SIBANYE-Stillwater has asked the Commission for Conciliation, Mediation and Arbitration (CCMA) to intervene in another effort to bring a three month strike at its gold mines to a close, according to a report by BusinessLive.
“We have made seven moves in trying to get a settlement. The unions, unfortunately, remain very rigid. What we are also very clear on is that the majority of our employees are actually ready and willing to accept the proposal on the table,” said Neal Froneman, Sibanye-Stillwater CEO at the firm’s annual general meeting (AGM) on Tuesday.
“And it’s unfortunate that we have this misalignment between the national leadership of the two unions … and what employees want,” he said.
Sibanye-Stillwater had made a section 150 application at the CCMA on Monday to “… conciliate what the majority of workers want through an independently led process of verification”, Froneman was quoted as having said at the AGM.
“In our view, that is the way to get a responsible outcome instead of resorting to, let’s say, demands that are unsustainable. I believe that and we will certainly honour what comes out of that process, which will start on May 30,” Froneman said of the CCMA process.

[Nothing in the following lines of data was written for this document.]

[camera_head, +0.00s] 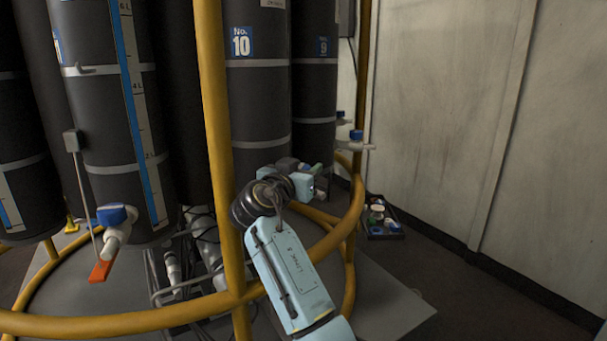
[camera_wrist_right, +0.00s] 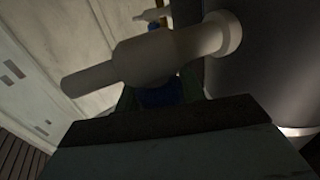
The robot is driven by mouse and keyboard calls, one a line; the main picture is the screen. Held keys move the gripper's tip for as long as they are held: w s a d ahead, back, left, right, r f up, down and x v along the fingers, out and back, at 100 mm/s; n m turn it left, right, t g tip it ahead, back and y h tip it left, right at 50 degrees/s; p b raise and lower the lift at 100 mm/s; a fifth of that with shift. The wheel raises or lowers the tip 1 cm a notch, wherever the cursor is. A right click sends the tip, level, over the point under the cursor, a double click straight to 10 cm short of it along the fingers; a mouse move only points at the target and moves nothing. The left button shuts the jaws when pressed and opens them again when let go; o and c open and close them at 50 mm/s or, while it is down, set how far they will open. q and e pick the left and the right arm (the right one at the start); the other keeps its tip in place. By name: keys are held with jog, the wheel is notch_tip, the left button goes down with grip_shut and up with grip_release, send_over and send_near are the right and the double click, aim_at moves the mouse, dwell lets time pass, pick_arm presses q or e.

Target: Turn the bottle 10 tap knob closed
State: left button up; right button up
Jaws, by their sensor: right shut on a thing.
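Bottle 10 (camera_head: 258,108) is a tall dark cylinder with a blue "No. 10" label, standing behind a yellow post. My right gripper (camera_head: 308,172) is at its lower front and hides most of its tap in the head view. In the right wrist view, the white tap body (camera_wrist_right: 150,58) runs from the dark bottle wall at the right to a spout at the left. The blue tap knob (camera_wrist_right: 160,96) shows partly below it, between the greenish fingers of my right gripper, which is shut on it. The knob's exact angle is hard to tell. My left gripper is not in view.
A yellow rail (camera_head: 130,323) curves across the front, and a yellow post (camera_head: 214,120) stands left of my right arm. Bottle 9's tap (camera_head: 357,146) is to the right. Another blue-knobbed tap (camera_head: 112,216) is at the left. A dark tray (camera_head: 384,232) lies by the wall.

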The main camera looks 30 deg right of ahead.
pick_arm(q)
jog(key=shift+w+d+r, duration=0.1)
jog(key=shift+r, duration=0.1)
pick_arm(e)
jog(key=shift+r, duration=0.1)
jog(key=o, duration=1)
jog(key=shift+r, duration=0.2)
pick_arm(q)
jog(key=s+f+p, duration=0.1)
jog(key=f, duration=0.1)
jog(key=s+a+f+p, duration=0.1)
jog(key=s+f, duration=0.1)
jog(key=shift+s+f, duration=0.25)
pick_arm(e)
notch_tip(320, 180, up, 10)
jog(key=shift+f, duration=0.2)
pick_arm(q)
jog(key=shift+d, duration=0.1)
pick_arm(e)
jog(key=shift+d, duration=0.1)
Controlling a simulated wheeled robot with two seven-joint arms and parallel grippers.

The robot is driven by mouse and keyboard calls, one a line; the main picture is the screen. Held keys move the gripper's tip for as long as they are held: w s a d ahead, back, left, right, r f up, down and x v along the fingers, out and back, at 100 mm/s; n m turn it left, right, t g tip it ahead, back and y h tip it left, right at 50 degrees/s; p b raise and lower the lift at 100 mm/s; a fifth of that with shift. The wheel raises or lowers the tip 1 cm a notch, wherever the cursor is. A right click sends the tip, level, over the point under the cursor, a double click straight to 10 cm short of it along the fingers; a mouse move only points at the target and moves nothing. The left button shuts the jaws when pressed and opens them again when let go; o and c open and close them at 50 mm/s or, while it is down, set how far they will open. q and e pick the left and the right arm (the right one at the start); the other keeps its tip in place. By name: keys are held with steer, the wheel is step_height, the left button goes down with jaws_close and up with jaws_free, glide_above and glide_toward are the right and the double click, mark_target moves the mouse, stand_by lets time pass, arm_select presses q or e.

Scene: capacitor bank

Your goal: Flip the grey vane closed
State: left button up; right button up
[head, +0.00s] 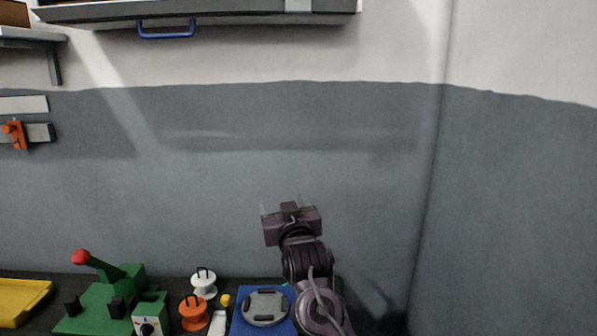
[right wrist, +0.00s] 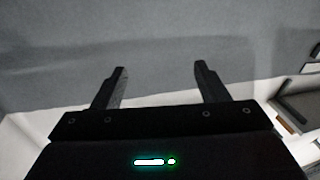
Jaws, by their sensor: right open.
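No part in view is clearly a separate grey vane. A round grey piece (head: 265,307) with black blocks on it sits on a blue base (head: 246,325) at the bottom of the head view, and it may be or carry the vane; I cannot tell whether it is open or closed. My right gripper (head: 283,205) is raised above and behind this blue base, in front of the grey wall. In the right wrist view the right gripper (right wrist: 160,72) has its fingers wide apart with nothing between them. My left gripper is not in view.
A green fixture (head: 95,300) with a red-knobbed lever (head: 82,257) stands left. A cabinet with a blue handle (head: 166,34) hangs above.

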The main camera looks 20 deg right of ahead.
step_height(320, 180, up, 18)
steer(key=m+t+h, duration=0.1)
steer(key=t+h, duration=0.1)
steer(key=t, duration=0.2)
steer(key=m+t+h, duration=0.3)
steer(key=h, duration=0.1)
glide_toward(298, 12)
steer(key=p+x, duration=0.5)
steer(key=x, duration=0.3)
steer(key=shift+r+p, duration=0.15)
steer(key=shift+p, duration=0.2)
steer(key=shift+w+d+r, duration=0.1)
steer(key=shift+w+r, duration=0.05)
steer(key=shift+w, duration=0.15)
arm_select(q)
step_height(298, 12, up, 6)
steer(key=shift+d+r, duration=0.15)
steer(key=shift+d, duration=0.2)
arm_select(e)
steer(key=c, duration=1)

The strike has attracted a slew of negative publicity to Sibanye-Stillwater which is due to kick off wage negotiations with unions representing employees at the firm’s platinum group metals assets on June 1.
A Bloomberg News report yesterday said the Association of Mineworkers & Construction Union (AMCU) had agreed to a new five-year wage deal with Anglo American Platinum. Wage talks with Impala Platinum were also thought to be progressing well.
Attention has also been thrown on recent share incentive awards granted to Froneman totalling about R300m. Froneman has said that it was up to the company’s board to defend the firm’s remuneration policy.